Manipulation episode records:
┄┄┄┄┄┄┄┄┄┄┄┄┄┄┄┄┄┄┄┄

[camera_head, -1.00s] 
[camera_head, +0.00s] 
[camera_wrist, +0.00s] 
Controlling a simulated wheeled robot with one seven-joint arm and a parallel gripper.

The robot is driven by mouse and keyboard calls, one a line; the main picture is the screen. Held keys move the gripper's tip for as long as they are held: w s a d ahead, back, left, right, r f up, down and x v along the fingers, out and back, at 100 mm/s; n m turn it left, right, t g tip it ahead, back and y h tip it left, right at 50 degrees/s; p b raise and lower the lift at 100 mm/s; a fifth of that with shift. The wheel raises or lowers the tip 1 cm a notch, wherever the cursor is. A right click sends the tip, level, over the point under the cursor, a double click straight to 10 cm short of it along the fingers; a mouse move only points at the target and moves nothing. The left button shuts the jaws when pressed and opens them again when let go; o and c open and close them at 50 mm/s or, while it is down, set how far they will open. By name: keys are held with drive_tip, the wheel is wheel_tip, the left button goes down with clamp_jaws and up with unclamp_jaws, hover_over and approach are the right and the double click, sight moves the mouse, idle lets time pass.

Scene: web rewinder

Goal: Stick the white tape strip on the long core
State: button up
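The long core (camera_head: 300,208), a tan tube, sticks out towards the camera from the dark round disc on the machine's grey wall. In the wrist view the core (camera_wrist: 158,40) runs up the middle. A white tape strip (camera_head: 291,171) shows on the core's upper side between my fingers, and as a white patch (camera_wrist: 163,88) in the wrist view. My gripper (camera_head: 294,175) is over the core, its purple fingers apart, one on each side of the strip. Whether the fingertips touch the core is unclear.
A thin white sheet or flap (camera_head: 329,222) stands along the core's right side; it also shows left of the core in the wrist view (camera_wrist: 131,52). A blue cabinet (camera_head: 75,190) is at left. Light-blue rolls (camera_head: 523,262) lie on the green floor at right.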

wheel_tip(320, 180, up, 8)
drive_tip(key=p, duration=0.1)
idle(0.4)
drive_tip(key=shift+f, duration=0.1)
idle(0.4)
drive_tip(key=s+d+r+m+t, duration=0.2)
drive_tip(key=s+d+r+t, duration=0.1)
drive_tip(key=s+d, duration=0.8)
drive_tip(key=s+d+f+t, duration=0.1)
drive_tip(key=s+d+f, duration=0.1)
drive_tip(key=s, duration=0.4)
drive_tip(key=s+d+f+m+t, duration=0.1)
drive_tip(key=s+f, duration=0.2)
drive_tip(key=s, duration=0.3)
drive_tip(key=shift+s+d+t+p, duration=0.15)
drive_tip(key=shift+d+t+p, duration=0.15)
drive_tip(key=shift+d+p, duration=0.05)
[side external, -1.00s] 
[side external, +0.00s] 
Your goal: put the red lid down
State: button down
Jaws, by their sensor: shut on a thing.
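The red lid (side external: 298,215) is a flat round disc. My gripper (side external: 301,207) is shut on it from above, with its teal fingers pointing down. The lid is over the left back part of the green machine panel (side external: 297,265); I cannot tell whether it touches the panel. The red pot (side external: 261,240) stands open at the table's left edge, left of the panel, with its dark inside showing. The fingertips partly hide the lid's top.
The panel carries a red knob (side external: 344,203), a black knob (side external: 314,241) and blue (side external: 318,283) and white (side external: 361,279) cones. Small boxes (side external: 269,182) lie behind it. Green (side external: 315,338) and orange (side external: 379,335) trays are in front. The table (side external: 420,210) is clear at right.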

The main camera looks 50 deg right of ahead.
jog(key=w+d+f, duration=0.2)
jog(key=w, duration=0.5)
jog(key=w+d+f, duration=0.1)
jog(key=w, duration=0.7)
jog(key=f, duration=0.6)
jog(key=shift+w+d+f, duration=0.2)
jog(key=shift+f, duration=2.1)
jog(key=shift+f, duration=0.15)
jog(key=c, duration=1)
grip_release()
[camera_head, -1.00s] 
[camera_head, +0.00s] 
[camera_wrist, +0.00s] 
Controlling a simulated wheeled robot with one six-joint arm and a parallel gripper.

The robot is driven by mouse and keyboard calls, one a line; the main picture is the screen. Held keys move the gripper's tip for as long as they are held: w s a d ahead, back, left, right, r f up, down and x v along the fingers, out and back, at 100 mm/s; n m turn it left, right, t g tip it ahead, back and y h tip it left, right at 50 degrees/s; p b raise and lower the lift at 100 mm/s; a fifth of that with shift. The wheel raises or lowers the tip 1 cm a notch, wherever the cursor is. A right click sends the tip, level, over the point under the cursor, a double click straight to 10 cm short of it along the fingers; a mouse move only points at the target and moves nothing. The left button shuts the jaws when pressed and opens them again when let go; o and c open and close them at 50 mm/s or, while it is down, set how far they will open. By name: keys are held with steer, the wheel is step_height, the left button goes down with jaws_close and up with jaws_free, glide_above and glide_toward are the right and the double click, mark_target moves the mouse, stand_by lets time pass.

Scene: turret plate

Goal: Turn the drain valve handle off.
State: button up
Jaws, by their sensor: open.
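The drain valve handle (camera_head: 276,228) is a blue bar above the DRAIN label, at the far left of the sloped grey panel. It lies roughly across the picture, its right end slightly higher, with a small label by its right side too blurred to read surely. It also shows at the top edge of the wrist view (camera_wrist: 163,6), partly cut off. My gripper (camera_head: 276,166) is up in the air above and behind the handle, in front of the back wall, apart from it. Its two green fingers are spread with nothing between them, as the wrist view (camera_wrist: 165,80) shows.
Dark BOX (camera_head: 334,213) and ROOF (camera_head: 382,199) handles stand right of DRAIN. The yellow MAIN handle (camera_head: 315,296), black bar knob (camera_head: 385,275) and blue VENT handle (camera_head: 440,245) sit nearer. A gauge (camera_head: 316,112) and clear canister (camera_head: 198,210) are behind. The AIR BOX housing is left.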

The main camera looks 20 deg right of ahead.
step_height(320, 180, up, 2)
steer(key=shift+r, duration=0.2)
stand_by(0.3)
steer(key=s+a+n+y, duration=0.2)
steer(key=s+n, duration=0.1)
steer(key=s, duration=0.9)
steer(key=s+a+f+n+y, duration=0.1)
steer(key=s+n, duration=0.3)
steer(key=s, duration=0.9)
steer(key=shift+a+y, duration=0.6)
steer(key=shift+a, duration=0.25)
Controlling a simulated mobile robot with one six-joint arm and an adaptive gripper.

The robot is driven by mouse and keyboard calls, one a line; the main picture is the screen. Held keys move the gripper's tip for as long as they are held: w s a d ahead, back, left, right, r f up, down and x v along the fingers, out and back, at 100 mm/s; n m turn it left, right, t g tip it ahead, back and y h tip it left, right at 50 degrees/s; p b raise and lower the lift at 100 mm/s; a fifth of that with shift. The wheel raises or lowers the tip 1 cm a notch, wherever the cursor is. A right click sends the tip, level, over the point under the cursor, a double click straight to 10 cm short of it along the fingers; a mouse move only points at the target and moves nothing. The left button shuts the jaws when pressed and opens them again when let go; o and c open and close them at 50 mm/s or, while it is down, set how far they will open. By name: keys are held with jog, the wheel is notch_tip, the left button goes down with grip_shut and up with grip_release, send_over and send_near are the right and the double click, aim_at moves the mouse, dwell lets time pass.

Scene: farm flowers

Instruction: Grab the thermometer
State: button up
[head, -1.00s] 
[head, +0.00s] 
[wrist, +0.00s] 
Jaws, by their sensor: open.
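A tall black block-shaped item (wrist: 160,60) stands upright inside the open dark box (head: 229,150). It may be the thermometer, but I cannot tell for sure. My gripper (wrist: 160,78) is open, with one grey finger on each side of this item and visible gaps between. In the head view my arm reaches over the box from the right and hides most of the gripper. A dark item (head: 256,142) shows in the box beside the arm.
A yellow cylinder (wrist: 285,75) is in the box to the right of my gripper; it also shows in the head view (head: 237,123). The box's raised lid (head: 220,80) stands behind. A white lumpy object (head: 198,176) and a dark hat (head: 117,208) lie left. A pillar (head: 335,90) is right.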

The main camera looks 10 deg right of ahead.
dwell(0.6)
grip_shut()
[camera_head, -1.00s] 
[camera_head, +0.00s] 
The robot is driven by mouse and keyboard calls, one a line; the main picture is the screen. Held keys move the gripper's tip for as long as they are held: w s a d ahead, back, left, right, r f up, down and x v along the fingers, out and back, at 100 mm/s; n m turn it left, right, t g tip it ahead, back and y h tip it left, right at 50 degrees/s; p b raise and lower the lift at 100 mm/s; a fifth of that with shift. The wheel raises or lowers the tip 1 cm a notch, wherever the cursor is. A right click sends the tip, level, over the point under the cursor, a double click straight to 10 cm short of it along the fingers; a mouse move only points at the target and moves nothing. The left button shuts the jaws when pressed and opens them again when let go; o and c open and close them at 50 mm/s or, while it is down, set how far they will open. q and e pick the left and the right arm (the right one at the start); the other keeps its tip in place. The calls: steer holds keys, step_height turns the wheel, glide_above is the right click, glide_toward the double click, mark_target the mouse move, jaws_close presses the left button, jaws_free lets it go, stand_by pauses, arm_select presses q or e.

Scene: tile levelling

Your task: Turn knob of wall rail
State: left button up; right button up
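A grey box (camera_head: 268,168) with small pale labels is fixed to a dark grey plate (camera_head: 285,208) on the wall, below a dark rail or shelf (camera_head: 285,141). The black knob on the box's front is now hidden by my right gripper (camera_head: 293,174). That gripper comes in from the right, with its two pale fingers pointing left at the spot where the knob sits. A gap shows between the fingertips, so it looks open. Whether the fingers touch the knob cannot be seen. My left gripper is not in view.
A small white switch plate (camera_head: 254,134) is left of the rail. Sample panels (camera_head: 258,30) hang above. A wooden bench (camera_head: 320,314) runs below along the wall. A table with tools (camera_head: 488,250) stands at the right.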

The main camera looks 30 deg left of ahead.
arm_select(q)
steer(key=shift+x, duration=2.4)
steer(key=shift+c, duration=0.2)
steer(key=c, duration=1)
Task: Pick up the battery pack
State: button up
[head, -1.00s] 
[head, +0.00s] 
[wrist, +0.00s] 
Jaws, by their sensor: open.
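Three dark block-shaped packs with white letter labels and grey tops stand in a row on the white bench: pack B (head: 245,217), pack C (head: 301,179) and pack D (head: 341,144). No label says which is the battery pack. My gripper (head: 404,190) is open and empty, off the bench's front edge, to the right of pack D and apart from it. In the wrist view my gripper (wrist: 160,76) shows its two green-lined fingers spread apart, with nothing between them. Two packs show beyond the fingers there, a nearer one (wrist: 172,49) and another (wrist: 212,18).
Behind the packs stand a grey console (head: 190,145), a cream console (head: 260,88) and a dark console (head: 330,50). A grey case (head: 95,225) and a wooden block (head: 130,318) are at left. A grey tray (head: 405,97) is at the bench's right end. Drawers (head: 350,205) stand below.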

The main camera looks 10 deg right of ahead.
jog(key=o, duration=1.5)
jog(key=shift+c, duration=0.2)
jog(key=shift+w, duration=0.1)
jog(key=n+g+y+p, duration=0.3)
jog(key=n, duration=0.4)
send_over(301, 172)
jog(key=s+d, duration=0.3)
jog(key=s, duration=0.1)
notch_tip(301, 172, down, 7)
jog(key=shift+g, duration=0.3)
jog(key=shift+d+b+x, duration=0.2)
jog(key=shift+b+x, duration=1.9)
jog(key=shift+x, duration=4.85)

┄┄┄┄┄┄┄┄┄┄┄┄┄┄┄┄┄┄┄┄

_Exercise details_. Pick out and copy the lines of the material that include the word "parallel".

_The output_.
Controlling a simulated wheeled robot with one seven-joint arm and a parallel gripper.
Controlling a simulated wheeled robot with one six-joint arm and a parallel gripper.

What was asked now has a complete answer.